|LIMITING FACTORS FOR CONVECTION
METEOROLOGIST JEFF HABY
A convective limiting factor is a factor that prevents convective thunderstorms from occurring. This writing takes a look at several factors
that can prevent convective storms.
Relatively cold air in lower troposphere: Solar radiation warming of the ground surface is often an important ingredient for convection. If
the lower troposphere is too cold, this can prevent convection. This can occur from a thick cloud deck that limits solar radiation, nighttime
when there is no solar radiation, and a cold front that brings in cold air and stabilizes the lower troposphere.
A strong capping inversion: A strong capping inversion is relatively warm air aloft that prevents convection from the lower troposphere from
penetrating the inversion layer.

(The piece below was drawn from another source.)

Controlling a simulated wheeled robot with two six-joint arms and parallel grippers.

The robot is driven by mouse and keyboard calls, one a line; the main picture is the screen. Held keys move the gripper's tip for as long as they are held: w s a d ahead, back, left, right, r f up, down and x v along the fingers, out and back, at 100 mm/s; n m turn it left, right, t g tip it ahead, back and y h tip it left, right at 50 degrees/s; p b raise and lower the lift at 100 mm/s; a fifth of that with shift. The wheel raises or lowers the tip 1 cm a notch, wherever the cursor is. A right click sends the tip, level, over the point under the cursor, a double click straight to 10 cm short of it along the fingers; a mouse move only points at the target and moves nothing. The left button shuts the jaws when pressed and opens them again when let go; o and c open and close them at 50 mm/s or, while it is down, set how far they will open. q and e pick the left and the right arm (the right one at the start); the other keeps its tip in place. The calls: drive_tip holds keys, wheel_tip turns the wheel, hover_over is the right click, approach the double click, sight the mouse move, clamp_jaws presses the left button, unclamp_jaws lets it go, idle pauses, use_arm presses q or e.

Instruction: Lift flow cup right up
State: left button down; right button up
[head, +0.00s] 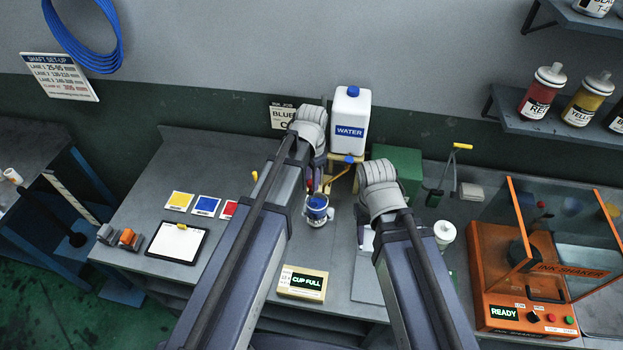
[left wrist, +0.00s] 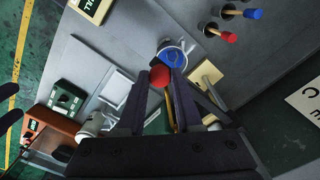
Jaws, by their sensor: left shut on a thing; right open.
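The blue ink mug (head: 317,212) stands on the bench in the head view, and it also shows in the left wrist view (left wrist: 172,56). My left gripper (head: 313,184) is above it, shut on a red knob (left wrist: 159,76), which looks like the top of the flow cup's handle. The knob is between the fingertips in the left wrist view. The cup's body is hidden, so I cannot tell how deep in the mug it sits. My right gripper (head: 383,195) is over the bench, right of the mug. Its fingers are mostly hidden by its arm.
A sign reading CUP FULL (head: 302,284) lies in front of the mug. A white water jug (head: 350,120) and a green box (head: 398,168) stand behind. An orange ink shaker (head: 520,275) stands at the right. A clipboard (head: 176,242) lies on the left.

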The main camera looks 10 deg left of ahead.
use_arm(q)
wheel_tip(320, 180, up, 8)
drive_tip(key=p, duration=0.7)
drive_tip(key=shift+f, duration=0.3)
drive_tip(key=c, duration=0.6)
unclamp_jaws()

If the cap holds strong even with daytime heating of the ground surface, convection will not occur. Forecasters
note how strong the cap is and compares that to the lifting mechanisms and solar heating in order to determine if the cap will prevent
storms from occurring.
Lower troposphere too dry: Updrafts need moisture to be unstable. If moisture is low, the rising parcels of air will be too stable to cause
convection if a cap (and in many cases even a weak cap) is in place. The latent heat from rising saturated air helps the rising parcels
to be more unstable. Forecasters look at dewpoints at the surface and the moisture profile in the lower troposphere to assess how moisture
will add or subtract from the convective potential.
High pressure dome: Being near the center of a synoptic high pressure dome can greatly limit the convective potential. This is because
the air is sinking and stabilizing. These high pressure systems help produce a capping inversion, help dry out the atmosphere and make
the atmosphere stable.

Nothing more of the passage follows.